Currys Essentials was created to make "straightforward products at unbeatable prices". While sounding somewhat Saisho, the focus is on "must-have" appliances and electricals for first-time home owners and students. Dishwashers is one example. Only the vital things then.
PC World Essentials is the computing equivalent, the bit we like. Cables, printing inks, USB sticks, mice and netbooks, that sorta thing.
The Logik range includes small televisions, DVDs, kettles, toasters and headphones to name but a few. It's billed as the major brand alternative, a cheaper option that doesn't compromise on performance. Does that mean some of these others do? Surely not.
Based on Scandinavian design, Sandstrom combines aesthetics with performance and aspires to compete with higher-end products, while still offering the lower price tag. This is where you'll find the "premium" kitchen appliances like... a microwave. They also offer TVs.
Finally, there's the Goji label, which caters for the accessories department. On offer here are computer bags, camera and iPod cases, headphones and plenty of other mobile related gadgets.
Additionally, customers can look forward to improvements to Dixon's longstanding computing brand Advent. From sometime in December, punters can pop a picture along to PC World and have it printed on their laptop.

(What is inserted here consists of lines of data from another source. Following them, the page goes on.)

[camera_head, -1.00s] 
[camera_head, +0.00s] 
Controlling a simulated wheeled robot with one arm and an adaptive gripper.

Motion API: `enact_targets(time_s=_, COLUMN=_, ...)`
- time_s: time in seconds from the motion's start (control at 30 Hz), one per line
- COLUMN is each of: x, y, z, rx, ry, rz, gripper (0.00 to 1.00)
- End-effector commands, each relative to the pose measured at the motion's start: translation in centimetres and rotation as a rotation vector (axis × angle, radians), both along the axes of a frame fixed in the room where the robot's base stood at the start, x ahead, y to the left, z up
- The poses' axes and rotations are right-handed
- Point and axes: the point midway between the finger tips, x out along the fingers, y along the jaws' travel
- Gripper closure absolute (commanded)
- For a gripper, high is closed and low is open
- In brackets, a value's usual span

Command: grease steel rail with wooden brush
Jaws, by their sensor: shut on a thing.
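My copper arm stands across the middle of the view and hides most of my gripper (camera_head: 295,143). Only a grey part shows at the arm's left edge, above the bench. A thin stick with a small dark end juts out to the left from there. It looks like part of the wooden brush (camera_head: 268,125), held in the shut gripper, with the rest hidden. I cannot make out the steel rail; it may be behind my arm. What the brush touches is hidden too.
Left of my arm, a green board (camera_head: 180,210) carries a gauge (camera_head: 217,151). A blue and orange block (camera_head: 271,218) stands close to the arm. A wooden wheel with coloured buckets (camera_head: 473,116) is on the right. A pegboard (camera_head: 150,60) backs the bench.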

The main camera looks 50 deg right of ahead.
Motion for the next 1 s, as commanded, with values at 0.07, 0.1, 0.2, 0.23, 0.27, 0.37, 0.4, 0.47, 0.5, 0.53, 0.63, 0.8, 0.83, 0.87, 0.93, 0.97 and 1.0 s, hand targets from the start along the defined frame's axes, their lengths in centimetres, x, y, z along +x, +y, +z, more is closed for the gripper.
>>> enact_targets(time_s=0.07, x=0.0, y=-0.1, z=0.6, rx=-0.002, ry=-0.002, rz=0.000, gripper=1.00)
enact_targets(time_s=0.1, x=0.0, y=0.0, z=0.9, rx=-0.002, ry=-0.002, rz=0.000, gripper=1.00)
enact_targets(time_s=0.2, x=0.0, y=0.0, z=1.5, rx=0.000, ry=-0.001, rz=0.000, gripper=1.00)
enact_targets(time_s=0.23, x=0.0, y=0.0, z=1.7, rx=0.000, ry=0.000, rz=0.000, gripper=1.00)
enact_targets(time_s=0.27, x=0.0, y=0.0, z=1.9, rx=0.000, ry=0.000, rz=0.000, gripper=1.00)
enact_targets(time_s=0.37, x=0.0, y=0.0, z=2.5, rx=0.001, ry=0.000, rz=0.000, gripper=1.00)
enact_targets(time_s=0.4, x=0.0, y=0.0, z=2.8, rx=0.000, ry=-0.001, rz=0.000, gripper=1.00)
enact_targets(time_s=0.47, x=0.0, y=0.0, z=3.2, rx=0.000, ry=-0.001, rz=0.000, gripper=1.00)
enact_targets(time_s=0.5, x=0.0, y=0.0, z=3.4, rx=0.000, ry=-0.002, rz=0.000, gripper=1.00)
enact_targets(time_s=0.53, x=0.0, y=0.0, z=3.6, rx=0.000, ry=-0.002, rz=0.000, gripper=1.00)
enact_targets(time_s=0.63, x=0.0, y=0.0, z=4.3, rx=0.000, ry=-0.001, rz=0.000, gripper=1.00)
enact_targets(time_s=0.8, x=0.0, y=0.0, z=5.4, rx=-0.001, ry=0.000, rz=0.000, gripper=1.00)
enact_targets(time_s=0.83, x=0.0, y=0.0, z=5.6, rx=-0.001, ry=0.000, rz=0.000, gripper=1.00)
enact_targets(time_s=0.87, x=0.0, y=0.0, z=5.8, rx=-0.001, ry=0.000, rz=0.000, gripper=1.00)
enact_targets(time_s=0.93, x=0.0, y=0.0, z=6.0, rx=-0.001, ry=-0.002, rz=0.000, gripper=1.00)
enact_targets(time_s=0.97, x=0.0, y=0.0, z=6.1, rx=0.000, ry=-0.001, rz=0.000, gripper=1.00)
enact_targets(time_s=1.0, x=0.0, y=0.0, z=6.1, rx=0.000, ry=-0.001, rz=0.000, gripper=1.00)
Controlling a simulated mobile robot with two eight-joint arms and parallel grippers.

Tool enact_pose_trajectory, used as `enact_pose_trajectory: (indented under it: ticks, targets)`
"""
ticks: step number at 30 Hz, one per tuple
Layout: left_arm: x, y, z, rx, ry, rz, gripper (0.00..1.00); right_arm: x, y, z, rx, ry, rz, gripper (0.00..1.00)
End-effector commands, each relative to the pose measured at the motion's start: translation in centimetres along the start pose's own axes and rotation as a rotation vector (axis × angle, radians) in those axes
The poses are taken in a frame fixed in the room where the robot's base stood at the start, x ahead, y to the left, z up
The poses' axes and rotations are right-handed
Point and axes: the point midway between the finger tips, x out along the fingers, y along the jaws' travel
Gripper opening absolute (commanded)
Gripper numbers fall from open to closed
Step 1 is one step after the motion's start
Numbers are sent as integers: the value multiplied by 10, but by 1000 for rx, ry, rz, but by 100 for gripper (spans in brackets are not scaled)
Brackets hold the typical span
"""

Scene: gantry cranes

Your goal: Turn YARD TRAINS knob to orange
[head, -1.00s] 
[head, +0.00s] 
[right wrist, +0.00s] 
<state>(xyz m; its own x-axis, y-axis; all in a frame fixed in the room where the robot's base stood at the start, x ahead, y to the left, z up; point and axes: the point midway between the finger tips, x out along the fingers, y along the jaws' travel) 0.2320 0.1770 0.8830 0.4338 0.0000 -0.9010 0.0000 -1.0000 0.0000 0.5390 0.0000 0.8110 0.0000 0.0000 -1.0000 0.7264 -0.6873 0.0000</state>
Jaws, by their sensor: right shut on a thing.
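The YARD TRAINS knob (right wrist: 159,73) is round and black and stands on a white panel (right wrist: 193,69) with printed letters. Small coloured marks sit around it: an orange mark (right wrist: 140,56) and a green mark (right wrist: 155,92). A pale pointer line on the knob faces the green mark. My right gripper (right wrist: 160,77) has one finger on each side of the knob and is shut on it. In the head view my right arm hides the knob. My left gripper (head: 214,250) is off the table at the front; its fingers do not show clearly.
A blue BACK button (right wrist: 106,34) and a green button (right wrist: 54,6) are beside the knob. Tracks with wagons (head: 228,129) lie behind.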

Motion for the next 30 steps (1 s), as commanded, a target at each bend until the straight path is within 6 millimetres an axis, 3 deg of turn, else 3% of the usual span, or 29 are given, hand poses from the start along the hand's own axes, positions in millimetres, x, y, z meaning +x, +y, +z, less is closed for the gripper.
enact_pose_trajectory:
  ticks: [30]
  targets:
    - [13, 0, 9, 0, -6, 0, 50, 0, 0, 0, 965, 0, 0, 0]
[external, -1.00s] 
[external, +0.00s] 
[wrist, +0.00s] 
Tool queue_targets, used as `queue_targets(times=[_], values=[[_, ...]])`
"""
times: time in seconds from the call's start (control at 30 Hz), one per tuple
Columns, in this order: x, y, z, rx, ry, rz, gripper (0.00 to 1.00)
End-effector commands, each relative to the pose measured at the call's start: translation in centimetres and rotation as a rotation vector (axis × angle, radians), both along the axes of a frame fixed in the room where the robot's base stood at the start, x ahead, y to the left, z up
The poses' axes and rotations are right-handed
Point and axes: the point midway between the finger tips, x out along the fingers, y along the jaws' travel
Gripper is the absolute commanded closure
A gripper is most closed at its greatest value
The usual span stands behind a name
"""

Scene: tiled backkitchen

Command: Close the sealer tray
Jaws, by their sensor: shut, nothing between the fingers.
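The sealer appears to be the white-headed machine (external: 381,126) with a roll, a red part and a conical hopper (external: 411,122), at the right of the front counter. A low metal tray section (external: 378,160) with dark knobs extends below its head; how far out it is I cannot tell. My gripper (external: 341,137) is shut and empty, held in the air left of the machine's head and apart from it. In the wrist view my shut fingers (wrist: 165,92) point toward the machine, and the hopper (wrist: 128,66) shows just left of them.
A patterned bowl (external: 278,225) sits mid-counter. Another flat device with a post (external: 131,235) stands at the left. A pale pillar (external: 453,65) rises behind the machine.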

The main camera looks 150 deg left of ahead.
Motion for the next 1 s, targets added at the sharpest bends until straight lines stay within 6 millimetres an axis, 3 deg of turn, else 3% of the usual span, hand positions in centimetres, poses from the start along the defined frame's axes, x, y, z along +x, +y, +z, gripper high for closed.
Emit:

The new brands start going on sale this month. ®
Re: Exciting stuff
I beg to differ.
Love it or hate it, PC World / Currys is by some distance the UK's biggest consumer electronics retailer.
And love it or hate it, we have better sense of what is newsworthy for (most of) our readers than you do.
Try Poundland first
Currys / PC World already flog "budget" stuff under a PC Line brand. I say budget even though it is often ludicrously expensive and often crap quality.
I remember seeing a PC Line branded USB hub for sale for £16 when the exact same hub without the branding was selling in Poundland for a quid. Specifically the PC Line 4 port hub on this page:
The £1 hub worked fine by the way for 1/16th the price. In general if you need a cable, or blank discs, or a mouse or any small consumable you're better first looking to Poundland or a 99p store. You'll get a similar (sometimes the same) item for a fraction of what DSG would rip you off for it. Failing that try Tesco / Asda / Sainsburys. Failing that order online.
PC World should always be regarded as a last resort. I have to wonder who actually buys a PC or similar item there when in this day & age there is no shortage of cheaper outlets.
PC World Essentials --- That'd be the bits you can grab off the shelves instead of playing 'hunt the sales staff'. The bits you go for when there is no alternative available like on a Sunday.
Back when Amstrad launched their first computer, the CPC 464, it was by no means certain that Amstrad would sell it under their own name. They might have sold them in bulk to Dixons as the sole UK distributer who would then brand them as they liked.
As a result there is a jumper on the CPC's main board that will change the branding on the startup screen. It's well known that in Germany the CPC was sold under the Schneider brand name, but not so well known that the CPC could be configured via the jumper to start up as a "Saisho 64k Microcomputer".
You sir, are wrong
Newsworthy does not mean that everyone is interested in every story. Or that every story has to be hilarious or hard hitting.
Editors determine newsworthiness. And part of that editorial judgment involves determining how stories should be treated. If they get it wrong people ignore the story in their droves. This is easy enough to measure with a website. If editors get it wrong often enough, they stop being editors.
BTW, I have worked at The Register since 1997, and I am one of the owners.